At the end of the line of perturbed travelers, a single gate agent fielded the onslaught of vehicle rentals. All the while, more buses dropped off more car-less cattle, and the line started to snake around the building. Ironically, due to the influx of new line members, Maddie and I were relatively moving closer to the front of the line. But we can’t blame the overworked messenger for the slow pace; we can only blame the boys at Avis corporate.
It’s my personal opinion, along with the opinion of everyone in the line, that Avis management needs to retake the supply and demand portion of an econ 101 class. Just some helpful story problem math: If you have 50 people waiting in line and it takes 10 minutes to service a customer, and you want to serve all the customers in a reasonable timeframe, how many clerks should you hire? One is an incorrect answer.
Posted throughout the line were several permanent signs apologizing for the long wait times - apparently this was a recurring problem. The bags under the agent’s eyes and his defeated tone of voice could definitely attest. At one point a car jockey radioed in, telling the attendant that “You’re the only one in the building”; to which the agent loudly responded, loud enough for the entire lobby to hear, “Oh, I’m well aware.”

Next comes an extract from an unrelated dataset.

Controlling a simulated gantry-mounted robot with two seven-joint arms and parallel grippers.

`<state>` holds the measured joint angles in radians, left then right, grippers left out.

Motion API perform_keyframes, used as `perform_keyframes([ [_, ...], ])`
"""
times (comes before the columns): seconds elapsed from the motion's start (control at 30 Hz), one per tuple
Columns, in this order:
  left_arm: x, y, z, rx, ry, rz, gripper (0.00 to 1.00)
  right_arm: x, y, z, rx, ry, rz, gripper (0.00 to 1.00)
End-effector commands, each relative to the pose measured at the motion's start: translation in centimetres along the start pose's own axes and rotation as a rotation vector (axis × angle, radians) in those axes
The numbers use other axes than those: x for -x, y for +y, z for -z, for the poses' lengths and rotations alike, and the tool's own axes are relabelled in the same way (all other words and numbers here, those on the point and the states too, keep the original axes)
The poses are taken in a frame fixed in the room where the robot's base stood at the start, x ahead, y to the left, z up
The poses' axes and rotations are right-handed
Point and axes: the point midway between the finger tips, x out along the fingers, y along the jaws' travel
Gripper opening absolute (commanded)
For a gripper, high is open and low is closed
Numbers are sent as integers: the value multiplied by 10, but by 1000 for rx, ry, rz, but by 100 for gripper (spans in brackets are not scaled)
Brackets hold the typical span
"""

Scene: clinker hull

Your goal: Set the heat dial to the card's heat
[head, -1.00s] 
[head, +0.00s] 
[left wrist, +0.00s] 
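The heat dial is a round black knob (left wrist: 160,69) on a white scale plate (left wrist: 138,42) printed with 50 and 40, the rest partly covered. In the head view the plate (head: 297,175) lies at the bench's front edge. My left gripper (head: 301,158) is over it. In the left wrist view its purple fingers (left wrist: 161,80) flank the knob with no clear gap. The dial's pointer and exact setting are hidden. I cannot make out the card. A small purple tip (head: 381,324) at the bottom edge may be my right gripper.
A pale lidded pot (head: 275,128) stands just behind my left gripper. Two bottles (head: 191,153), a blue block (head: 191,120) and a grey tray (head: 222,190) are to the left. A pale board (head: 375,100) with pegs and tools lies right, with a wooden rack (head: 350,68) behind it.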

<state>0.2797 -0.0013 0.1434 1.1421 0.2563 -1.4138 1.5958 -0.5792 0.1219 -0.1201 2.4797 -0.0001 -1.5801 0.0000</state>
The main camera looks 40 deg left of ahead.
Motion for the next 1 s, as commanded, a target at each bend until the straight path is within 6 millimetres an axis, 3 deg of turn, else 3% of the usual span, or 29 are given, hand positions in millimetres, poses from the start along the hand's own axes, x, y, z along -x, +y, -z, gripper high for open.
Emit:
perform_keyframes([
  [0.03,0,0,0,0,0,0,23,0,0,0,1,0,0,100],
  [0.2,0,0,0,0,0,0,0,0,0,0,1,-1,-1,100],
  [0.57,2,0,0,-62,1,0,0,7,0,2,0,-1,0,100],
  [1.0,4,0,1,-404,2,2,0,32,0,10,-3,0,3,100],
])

During the one hour fifteen minutes of waiting, we day dreamed about our trip, signed up for the Avis app (to see if we could speedline the process with the “click and go” feature; unfortunately no, their system was down), and got the life story of the traveler behind us, a nice old man from the coast. The old man and I bonded over both having attended UNC. I pretended to know all the bars he referenced (a blank part of my college resume) but was able to offer more color to our discussion on Carolina athletics and the ever increasing academic buildings. The white-beared old man also told us about his twenty five years in the air force and his experience at the Kentucky Derby himself. The nice conversation helped to not make the line feel so long.
After we finally made it through the Avis gauntlet - remember I had printed our confirmation, so it sped things along - we skipped out the office and found our assigned car at parking spot E23, a taxicab yellow Kia Soul. Normally, neither Maddie or I would choose such a dominant color, but we welcomed the surprise as a fun vacation color. The car smelt nice and looked newly detailed. We both high fived each other, blasted pop radio, and drove off the rental lot. When we got to the exit, the sign-off guard genuinely asked, “Is this a rental car?” (the color probably throwing him off), to which we laughed about later. Things were finally looking up and vacation had started.
Two minutes on the road, we received a dashboard warning message of a flat tire… Maddie drifted to the side of the road, clicked the hazards, and I hopped out to confirm the disappointing news. We’d waited in line for 75 minutes for a faulty car. Angry and exhausted, we circled the airport to return to the Avis rental lot. Round two.
Instead of trying the godawful line a second time, we hunted down a car jockey, one of the staff members on the lot in charge of cleaning and repairing returned cars. During the hunt, I waved hello to the old man from earlier and explained our troubles. Having survived the line himself, he completely understood the Avis MO. In fact all the folks from the Avis rental line now share a sacred bond, similar to a band of troops who’ve fought in a war together. We’re currently working on scheduling the ten year reunion.
Fairly quickly, Maddie flagged down someone who could help us. In the middle of the lot, at the Avis hut (roughly the size of a snow cone shack) the helper updated our details and exchanged our flat tire for a new car, a crimson red Chrysler Vroom. (I don’t know the actual model of the vehicle; the only car model I know by heart is my dream car, a 2003 Subaru Outback.)
End of the story, the car wasn’t as good. They hadn’t cleaned it beforehand. It smelt like a YMCA and sported lots of random scuff marks. There were so many scuffs that you could win the alphabet game fairly quickly. This is the final straw that brought down my review from two stars to one star.